There is a very active WS community that is centered around what WS calls Discussion Groups. Discussion Groups are built right into
the WS interface, and provides a set of groups for users to communicate with each other and with WORDsearch. You can request books,
get technical support, and obtains tips and tricks to help you in your study. While the community is not as varied as Logos or e-Sword,
I think probably due to the fact that it is contained within the interface itself, it is extremely useful and the users have helped
me out on more than one occasion.
Attempts to push the community outside of the WS boundaries by creating Yahoo groups has met with only limited success.

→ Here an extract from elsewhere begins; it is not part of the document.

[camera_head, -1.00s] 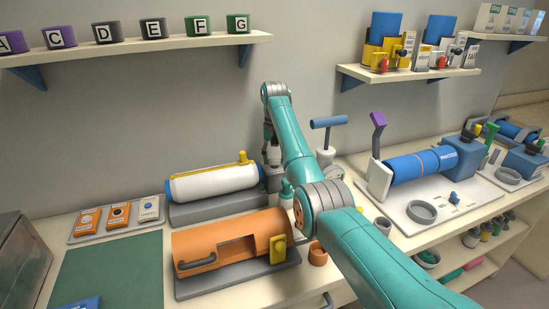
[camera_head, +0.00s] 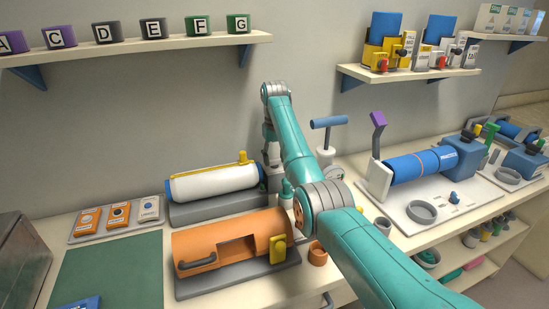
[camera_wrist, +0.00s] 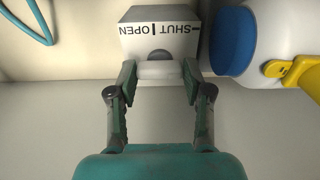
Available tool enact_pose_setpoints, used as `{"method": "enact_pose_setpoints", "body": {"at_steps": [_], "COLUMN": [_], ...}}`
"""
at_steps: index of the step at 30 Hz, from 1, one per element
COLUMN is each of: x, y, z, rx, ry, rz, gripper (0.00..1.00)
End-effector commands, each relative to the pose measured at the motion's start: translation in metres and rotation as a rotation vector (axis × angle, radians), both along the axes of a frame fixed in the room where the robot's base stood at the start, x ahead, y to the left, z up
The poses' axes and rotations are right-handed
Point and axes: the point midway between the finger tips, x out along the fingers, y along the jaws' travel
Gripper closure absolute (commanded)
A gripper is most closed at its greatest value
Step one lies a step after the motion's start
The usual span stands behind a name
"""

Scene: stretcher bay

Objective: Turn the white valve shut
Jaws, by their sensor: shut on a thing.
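In the wrist view the white valve (camera_wrist: 160,70) is a pale handle with a dark round hub behind it. It sits in front of a light grey block (camera_wrist: 160,42) lettered SHUT and OPEN in black. My gripper (camera_wrist: 160,76) has its two fingers on either side of the handle and is shut on it. The handle looks crosswise in this view, running from finger to finger. In the head view my gripper (camera_head: 272,158) points down just right of the white cylinder; the valve cannot be made out there.
A white cylinder (camera_head: 210,184) with a yellow lever lies left of my gripper; its blue end (camera_wrist: 232,40) is close beside the block. An orange housing (camera_head: 220,245) stands in front. A blue T-handle (camera_head: 329,122) stands to the right. The wall is close behind.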

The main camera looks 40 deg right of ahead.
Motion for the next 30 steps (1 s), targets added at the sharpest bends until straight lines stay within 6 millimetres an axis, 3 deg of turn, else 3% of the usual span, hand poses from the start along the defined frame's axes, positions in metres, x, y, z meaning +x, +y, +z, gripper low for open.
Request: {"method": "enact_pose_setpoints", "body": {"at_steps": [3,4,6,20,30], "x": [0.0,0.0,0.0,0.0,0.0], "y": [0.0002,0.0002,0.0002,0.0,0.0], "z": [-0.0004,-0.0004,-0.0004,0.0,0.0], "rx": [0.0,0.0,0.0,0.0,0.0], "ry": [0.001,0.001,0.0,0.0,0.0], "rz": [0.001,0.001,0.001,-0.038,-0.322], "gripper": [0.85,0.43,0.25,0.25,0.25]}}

WORDsearch is available in a number of boxed sets that can get you started easily and quickly:
WORDsearch 8 Preaching Library: $500
Preacher's Outline and Sermon Bible New Testament: $250
Thompson Chain Reference Leaders Library: $199
Thompson Chain Reference Bible Library: $50
These are list prices. If you shop around you can find them much cheaper. WS is running a special right now on the Thompson Chain Reference
Bible Library, offering it for $35. (Existing users were even given a $20 coupon in the spring catalog that can be applied to any purchase!).
If you hunt around you can usually find the products cheaper as well. I would start out at Christian Book,
and also check out Rejoice Software as well.

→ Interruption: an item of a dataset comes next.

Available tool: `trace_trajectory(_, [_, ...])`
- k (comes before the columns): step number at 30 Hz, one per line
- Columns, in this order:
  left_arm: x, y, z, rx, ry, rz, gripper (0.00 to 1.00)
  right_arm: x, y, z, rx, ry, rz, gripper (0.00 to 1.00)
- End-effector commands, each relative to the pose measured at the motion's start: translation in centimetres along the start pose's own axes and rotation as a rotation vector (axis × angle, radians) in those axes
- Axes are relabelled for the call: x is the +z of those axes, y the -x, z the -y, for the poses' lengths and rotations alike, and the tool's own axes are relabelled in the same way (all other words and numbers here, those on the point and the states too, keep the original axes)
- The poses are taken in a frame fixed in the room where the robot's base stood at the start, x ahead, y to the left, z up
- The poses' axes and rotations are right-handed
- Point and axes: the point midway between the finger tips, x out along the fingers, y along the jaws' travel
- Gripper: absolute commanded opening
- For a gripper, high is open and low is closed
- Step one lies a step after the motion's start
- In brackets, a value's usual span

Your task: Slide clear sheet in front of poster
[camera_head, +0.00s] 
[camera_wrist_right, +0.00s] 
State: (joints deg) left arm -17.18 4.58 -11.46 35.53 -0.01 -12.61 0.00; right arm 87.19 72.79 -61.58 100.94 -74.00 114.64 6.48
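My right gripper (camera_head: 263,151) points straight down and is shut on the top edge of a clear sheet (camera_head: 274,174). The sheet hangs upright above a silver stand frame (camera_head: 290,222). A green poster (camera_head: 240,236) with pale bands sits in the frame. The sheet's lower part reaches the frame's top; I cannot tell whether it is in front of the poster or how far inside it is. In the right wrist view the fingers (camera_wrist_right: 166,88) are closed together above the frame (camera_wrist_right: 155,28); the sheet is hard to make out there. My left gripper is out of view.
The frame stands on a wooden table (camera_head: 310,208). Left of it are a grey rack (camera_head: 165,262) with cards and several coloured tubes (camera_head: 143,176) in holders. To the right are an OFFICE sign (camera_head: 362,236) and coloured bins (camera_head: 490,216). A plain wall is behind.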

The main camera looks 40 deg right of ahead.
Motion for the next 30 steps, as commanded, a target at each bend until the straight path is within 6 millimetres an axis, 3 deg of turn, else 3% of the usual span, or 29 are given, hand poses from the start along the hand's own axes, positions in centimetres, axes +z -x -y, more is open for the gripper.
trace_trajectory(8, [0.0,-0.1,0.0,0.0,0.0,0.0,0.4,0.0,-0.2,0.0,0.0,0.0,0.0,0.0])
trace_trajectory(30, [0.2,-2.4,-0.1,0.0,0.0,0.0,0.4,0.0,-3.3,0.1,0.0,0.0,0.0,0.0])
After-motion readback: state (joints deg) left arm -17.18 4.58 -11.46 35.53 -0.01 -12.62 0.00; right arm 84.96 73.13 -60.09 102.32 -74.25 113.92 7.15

WORDsearch is much more than the sum of its parts. Other software packages may beat it out when comparing an individual feature here or there,
but WS has done a fantastic job of pulling all the features together into a very useful, well thought-out, and easy-to-use product that gives
you a ton of value for the price. I highly recommend WORDsearch, and it is my Bible Software product of choice for my own personal use.